* _WORK INSTRUCTIONS_:
Search the listing below for "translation". Copy each matching line.

* _Robot trajectory data_:
<<<<

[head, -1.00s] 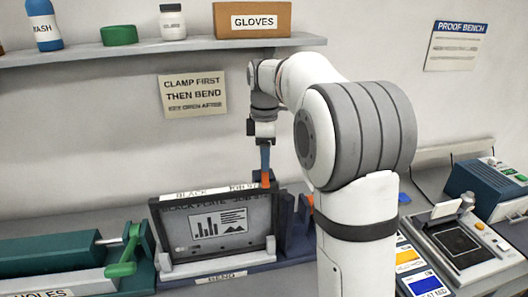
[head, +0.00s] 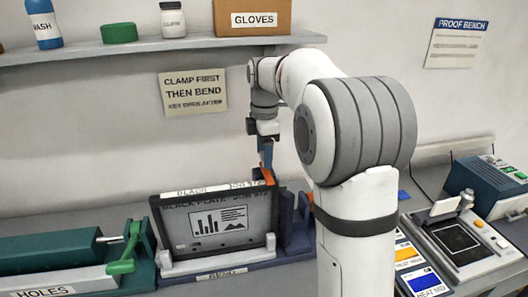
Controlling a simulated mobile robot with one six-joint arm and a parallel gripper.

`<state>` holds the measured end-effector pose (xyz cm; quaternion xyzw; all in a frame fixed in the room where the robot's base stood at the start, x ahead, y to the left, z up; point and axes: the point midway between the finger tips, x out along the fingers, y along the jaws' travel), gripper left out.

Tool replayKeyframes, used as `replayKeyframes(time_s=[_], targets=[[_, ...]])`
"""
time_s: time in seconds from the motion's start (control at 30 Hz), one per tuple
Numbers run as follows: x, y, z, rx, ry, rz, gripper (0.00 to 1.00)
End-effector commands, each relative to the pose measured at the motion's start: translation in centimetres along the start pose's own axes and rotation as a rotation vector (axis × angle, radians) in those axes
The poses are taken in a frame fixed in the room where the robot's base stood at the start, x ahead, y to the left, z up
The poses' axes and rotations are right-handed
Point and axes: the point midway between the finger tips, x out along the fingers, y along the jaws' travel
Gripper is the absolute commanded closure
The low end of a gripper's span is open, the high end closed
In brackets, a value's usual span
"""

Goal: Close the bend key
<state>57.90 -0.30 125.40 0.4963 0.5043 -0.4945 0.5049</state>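The bend station holds an upright black plate (head: 219,222) with a chart printed on it, in a pale grey holder (head: 224,262) whose front label is blurred. A dark blue clamp-like block (head: 294,228) stands at its right side. My gripper (head: 267,172) hangs at the plate's upper right corner, with a blue part and an orange part below the wrist. I cannot tell whether the orange part is a fingertip or the bend key, nor whether they touch. The finger gap is not visible. My arm hides some of the area right of the block.
A green machine with a crank handle (head: 126,255) and a HOLES label stands at left. A shelf (head: 150,52) with bottles and a GLOVES box (head: 252,17) runs above. Coloured pads (head: 424,282) and a grey device (head: 458,240) lie to the right.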

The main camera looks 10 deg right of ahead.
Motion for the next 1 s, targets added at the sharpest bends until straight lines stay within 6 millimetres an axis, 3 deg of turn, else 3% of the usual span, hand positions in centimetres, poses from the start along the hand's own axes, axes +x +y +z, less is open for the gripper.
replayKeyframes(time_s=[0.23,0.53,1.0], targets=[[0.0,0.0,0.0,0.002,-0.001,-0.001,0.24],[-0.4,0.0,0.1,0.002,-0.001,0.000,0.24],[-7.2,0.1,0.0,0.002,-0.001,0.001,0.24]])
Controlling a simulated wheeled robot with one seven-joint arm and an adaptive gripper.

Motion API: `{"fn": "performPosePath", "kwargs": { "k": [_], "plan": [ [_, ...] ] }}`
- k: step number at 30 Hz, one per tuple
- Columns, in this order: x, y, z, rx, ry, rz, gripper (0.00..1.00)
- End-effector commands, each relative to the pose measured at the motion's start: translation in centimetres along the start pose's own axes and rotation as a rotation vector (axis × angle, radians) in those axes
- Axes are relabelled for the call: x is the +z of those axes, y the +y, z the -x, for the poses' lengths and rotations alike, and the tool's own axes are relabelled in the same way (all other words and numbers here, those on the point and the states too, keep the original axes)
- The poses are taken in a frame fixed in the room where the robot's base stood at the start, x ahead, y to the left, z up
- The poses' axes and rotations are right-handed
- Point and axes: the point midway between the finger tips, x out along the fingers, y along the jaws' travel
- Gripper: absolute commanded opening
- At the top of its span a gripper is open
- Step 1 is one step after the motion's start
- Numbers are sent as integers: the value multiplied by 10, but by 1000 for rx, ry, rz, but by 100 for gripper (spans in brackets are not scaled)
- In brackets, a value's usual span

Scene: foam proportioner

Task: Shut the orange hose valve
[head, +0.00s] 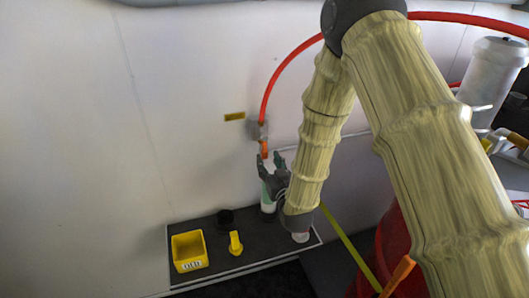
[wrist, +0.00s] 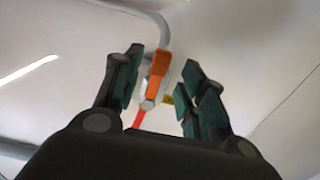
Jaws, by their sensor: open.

>>>>

* _FULL OUTPUT_:
End-effector commands, each relative to the pose measured at the motion's start: translation in centimetres along the start pose's own axes and rotation as a rotation vector (axis × angle, radians) in those axes
- End-effector commands, each relative to the pose measured at the motion's start: translation in centimetres along the start pose's own axes and rotation as a rotation vector (axis × angle, radians) in those axes

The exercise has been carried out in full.